Things I learned today:
1) That NUMMI is pronounced “noo-me”. I’ve always assumed it was pronounced “nummy” – but then again, I wonder if I’ve ever actually used that acronym in actual speech. Probably not.
2) That Gummi Bears originated in Germany.
And truthfully, I’ve never eaten a gummi bear – I’m one of those odd people who doesn’t like sweets at all.
I agree that Geo’s alternate spelling of Prizm was annoying. There would have been nothing wrong with spelling it correctly, and it’s not as if the car was some sort of x-treme or unorthodox-type vehicle that would suit an alternative spelling. Then again, for some reason, I feel that the word prism is often misspelled as prizm anyway.
Eric, after I read your comment, specifically bullet point No. 1, I had to go on the internet / YouTube to double- / triple-check the pronunciation of “NUMMI”. Whew! I’ve mispronounced things and quoted incorrect song lyrics for years. I wanted to make sure I hadn’t done that here. LOL
Joseph, were you getting these?
Those were the ones! Minus that great logo in the upper left. I had saved a “Marshall Field’s” shopping bag for years and have no idea what had happened to it. Going to the beautiful, iconic flagship store on State Street for the first time was just one of the exciting things I remember about the time period in my life when I had first moved to Chicago. Marshall Field’s was like Macy’s (which it later became), and Carson-Pirie-Scott was “Gimbel’s”.
We were one of those who owned a Prizm. We were looking to lease as it was going to be a business vehicle. The salesman at Chevy explained that if I wanted to buy, he’d suggest a Cavalier, but the Prizm was a better lease deal.

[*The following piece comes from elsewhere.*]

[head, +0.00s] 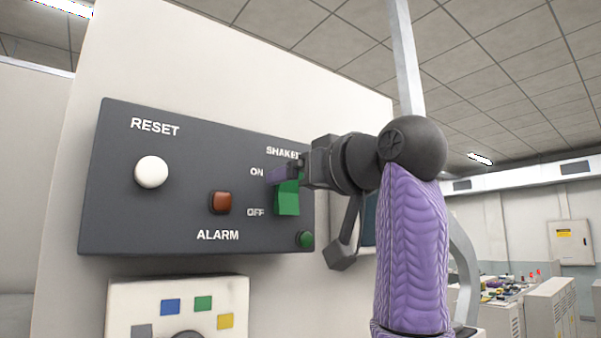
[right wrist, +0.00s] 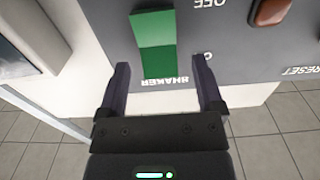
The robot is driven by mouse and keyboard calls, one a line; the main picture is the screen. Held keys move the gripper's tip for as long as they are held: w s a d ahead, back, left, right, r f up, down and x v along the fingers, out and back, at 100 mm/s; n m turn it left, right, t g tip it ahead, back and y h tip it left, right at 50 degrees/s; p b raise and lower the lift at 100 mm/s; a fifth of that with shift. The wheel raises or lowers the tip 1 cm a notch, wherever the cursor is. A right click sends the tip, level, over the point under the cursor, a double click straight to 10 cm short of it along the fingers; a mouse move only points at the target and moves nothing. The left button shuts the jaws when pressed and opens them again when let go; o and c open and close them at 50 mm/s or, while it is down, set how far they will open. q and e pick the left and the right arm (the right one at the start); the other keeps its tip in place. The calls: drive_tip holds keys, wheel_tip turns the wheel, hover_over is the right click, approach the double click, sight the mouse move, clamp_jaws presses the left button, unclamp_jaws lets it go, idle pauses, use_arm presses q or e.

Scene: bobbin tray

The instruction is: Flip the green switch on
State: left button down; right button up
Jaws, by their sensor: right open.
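The green switch (head: 287,199) is a rocker on the dark grey panel (head: 105,200), under the SHAKER label with ON above and OFF below. My right gripper (head: 280,175) is in front of its upper part and hides some of it. In the right wrist view the switch (right wrist: 155,45) appears upside down, with a lighter half toward OFF and a darker half toward ON. My right gripper (right wrist: 162,78) is open and empty, its fingers to either side of the ON end. Contact cannot be told. My left gripper is not in view.
The panel also has a white RESET button (head: 151,172), a red-brown ALARM button (head: 220,202) and a small round green button (head: 305,240) below the switch. A white box with coloured squares (head: 120,295) is below the panel. Cabinets stand far right.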

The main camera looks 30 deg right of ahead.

Anyway, one and a half years into our three year GM lease, I was rear ended, twice, by the same truck. Stupidly the insurance company didn’t total it because it was within $1000 of book. So it was fixed. About a month after getting it back, we took a family road trip to Charlotte. The rear doors leaked air and water and it was never right. I drove into a Chevy dealer, told them I had driven it up from Florida and I wasn’t driving it home! We traded it in a new Blazer.